Note, I'm really ignorant about ataraid, so I might miss something, 
as you just pointed out that I have :) 

Anyway, lets keep going...

> I think you are talking about the RAID-1 read case. In this case
> the ataraid subdrivers just pick one disk among all the possible
> mirrors and submit the request to that. ataraid_end_request() is
> not involved. The fact that most ataraid subdrivers won't resubmit
> the IO to a different mirror if it fails is a very small problem
> compared to what I'm picking on here.
> 
> And that is the following. For RAID1 writes, the IOs have to be
> submitted to all the mirrors. If the IO for _any_ of them fails,
> the upper levels should be notified of the error, because the
> data integrity is broken across mirrors. (With the exception of
> those few subdrivers that are capable of keeping working with the
> volume in "degraded" mode.) 

I supposed all of them would be able to work in degraded mode? No?

> Ataraid_end_request() is widely used
> for the RAID1 write case and thus carries the danger of never
> notifying the upper levels that anything went wrong. 
> 
> Furthermore, for RAID0 reads and writes, the ataraid subdrivers
> widely employ the ataraid_split_request() function in order to 
> get the IO size to fit in just one strip and thus be applicable
> to just one disk. The ataraid_split_request() just splits the 
> request in halves and may get invoked again on each part if they
> still don't fit. Each pair of new IOs that are produced this way 
> are tied together through the use of ataraid_end_request(). Thus, 
> in theory there could be a whole binary tree of requests formed 
> from the "original request". And again, the trouble from using
> ataraid_end_request() is that most of these IOs in the tree could
> go wrong, but as long as the last one succeeds, a chain of
> ataraid_end_request()-s will happily report a successful IO
> completion to each other and eventually back to the upper levels.
> The userland application may never learn about the massive data
> corruption that has just occured. Again, it is my strong belief
> that if _any_ "component IO" fails, the whole "original IO" should
> be failed. 
> 
> Therefore, the patch keeps track of cumulative IO status by using
> an otherwise unused bit from the b_state field in each IO's "parent
> buffer_head". Other solutions exist and I mentioned it before, but I
> think this is the least intrusive and does not require extra memory.
> 
> > About error reporting, indeed the current scheme is very bad and
> > doesnt
> > correctly report errors. We should at least print some warning on 
> > ataraid_end_request() informing of IO errors. 
> 
> I added a printk to the patch to follow your suggestion,
> but I think the main thing is to let the upper levels know.
> 
> > Its not OK to mess with BH_PrivateStart, no, jbd/xfs use it
> > for their own purposes.
> 
> That's very unfortunate, because the comments in fs.h for 2.4 kernels
> and in buffer_head.h for 2.6 kernels make it look like all the bits
> starting with BH_PrivateStart are fair game. Any chance of replacing
> the inviting comment with a big warning, or better yet, officially
> incorporating all the bits used in jbd.h into the b_state?

Well, the comment says

        BH_PrivateStart,/* not a state bit, but the first bit available
                         * for private allocation by other entities
                         */

And "other entities" are some of the journalling filesystems.
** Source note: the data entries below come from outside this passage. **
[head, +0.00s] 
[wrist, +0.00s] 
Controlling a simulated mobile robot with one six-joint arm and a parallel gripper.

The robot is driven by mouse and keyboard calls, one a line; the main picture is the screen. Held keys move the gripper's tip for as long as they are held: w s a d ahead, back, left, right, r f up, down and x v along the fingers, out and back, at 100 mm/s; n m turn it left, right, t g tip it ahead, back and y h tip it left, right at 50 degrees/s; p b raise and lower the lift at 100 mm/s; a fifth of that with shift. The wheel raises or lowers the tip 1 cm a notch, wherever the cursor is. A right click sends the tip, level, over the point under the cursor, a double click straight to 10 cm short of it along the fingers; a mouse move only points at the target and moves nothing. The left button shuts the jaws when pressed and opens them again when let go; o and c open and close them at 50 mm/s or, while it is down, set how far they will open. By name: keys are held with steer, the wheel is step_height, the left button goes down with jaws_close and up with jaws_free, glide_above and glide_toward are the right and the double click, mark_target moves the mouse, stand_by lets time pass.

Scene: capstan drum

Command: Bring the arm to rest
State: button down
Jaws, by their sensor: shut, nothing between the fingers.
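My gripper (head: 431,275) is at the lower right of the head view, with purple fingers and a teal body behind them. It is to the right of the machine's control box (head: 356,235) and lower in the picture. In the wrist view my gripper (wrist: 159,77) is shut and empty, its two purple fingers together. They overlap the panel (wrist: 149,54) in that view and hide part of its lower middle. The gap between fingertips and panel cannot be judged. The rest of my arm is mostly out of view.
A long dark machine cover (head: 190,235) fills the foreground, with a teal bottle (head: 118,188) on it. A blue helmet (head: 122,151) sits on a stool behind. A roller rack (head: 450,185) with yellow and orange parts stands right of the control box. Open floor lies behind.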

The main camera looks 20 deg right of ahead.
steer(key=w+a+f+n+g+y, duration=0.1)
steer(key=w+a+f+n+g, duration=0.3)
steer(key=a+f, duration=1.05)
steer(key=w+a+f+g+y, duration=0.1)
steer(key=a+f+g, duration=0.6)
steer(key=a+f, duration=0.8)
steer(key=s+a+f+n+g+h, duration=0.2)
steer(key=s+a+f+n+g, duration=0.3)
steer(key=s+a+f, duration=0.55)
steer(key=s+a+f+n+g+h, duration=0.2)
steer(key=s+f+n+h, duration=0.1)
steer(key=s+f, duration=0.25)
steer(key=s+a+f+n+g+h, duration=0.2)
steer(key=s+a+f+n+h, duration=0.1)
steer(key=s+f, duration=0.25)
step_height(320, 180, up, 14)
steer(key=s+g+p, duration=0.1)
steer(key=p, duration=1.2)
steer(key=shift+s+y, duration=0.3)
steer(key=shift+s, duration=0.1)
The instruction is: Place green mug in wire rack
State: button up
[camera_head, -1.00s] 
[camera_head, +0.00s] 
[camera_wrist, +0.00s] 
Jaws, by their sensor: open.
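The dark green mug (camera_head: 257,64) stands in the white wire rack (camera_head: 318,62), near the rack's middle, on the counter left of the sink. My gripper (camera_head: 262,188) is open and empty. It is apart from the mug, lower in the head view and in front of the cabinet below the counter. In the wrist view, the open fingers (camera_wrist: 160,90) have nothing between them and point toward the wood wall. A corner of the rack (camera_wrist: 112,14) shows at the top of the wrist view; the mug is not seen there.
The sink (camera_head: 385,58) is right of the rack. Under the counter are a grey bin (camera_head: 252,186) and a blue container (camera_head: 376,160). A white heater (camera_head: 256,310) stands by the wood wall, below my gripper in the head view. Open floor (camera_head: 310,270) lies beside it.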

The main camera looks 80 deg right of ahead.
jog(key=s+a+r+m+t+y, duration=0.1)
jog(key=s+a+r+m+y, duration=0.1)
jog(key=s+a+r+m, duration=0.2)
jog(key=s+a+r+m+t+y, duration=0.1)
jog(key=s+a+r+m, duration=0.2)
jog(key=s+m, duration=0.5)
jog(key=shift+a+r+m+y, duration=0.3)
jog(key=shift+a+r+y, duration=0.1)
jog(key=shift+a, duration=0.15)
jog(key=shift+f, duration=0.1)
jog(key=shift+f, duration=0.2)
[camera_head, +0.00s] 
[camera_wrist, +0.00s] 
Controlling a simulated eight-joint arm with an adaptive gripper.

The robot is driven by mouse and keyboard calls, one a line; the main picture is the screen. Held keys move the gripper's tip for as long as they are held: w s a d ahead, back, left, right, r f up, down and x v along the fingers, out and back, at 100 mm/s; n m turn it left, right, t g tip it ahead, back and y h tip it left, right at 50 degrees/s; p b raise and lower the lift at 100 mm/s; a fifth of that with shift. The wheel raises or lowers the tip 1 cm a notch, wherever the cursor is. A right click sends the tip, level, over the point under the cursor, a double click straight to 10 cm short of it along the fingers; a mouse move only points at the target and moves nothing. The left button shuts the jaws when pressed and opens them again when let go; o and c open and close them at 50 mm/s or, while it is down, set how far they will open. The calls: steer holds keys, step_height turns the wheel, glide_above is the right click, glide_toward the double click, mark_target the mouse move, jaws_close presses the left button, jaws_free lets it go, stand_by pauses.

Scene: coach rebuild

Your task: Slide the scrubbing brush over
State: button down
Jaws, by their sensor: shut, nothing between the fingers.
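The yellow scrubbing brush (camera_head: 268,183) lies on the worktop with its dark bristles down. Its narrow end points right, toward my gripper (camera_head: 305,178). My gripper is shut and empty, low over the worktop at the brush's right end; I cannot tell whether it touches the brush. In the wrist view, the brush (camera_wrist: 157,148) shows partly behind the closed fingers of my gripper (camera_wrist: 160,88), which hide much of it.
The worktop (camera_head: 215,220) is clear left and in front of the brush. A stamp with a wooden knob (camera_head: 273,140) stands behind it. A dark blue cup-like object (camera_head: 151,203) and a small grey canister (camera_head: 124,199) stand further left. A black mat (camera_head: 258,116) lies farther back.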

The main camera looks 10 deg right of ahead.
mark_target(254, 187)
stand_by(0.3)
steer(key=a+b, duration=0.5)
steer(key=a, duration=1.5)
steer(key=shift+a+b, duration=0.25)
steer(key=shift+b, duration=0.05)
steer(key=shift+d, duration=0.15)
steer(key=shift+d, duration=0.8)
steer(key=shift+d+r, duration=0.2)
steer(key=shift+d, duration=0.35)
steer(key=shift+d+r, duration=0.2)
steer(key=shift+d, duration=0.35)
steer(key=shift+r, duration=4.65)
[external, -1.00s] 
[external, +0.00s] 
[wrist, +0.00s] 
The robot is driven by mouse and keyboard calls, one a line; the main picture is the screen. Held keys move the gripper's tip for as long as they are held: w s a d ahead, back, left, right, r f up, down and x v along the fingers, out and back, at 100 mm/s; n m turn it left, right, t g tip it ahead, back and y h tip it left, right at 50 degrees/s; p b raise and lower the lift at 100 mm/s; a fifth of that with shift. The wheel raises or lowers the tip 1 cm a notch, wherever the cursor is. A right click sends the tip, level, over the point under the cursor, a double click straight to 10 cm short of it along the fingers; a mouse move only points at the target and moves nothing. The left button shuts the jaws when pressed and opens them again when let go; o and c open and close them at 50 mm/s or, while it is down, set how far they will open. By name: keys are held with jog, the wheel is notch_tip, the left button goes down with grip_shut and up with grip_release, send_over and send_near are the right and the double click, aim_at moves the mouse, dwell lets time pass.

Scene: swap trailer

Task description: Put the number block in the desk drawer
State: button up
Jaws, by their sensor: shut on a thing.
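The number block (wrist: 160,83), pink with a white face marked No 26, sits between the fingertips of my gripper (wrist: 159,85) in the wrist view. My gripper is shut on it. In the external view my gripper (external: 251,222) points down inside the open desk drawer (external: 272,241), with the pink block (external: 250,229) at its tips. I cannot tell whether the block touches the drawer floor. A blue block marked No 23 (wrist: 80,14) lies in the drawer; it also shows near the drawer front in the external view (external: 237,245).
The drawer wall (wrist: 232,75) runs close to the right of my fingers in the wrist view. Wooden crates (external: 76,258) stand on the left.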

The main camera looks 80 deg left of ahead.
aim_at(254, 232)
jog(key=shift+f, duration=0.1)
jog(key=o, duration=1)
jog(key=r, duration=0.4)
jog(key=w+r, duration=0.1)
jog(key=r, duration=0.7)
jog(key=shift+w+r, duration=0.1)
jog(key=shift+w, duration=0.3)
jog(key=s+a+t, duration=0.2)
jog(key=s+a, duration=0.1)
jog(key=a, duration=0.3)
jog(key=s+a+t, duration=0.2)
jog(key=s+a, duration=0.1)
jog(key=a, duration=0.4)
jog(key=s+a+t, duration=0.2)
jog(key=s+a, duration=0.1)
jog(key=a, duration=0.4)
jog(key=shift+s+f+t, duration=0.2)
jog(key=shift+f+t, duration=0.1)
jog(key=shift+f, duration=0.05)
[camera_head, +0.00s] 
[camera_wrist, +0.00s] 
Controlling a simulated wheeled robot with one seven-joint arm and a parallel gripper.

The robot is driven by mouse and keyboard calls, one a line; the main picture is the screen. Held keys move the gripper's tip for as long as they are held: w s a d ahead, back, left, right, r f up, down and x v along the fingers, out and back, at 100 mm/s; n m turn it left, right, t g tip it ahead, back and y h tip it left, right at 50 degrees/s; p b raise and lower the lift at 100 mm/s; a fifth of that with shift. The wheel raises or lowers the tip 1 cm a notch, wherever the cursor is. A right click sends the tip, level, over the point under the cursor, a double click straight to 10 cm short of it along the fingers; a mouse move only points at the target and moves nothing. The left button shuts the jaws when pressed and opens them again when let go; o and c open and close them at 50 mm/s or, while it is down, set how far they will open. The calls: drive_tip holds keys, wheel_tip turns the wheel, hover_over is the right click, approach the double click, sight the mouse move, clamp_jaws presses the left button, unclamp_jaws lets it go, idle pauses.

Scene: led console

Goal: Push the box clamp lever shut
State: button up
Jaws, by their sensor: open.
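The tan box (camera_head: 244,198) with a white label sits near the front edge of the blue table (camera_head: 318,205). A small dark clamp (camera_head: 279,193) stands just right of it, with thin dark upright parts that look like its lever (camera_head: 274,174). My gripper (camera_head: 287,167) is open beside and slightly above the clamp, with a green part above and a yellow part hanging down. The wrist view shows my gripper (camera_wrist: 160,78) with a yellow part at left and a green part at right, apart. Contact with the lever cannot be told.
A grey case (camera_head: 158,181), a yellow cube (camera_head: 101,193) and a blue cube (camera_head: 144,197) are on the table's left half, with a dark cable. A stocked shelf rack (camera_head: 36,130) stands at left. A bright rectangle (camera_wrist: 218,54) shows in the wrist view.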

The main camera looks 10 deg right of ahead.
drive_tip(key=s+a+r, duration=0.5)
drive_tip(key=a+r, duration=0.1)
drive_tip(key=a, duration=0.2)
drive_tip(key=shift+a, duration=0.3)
When I read the comment, I can't figure out that using it 
freely from anywhere is "fair game". But you seem to understand
otherwise.

Yes, we could stick a stronger indication of "journalling fs'es for instance 
use this". Incorporating the bits in jbd.h into b_state doesnt seem right
because BH_PrivateStart is a generic thing, and not a JBD only thing. 
Does that make sense?

> Best regards,
> 
>   Martins Krikis
> 
> P.S. The patch is untested. I don't have a setup to do this easily.


The "#define BH_IOFailure (BH_PrivateStart + 5) /* jbd.h uses +0 to +4 */" 
is not the cleanest thing in the world, but...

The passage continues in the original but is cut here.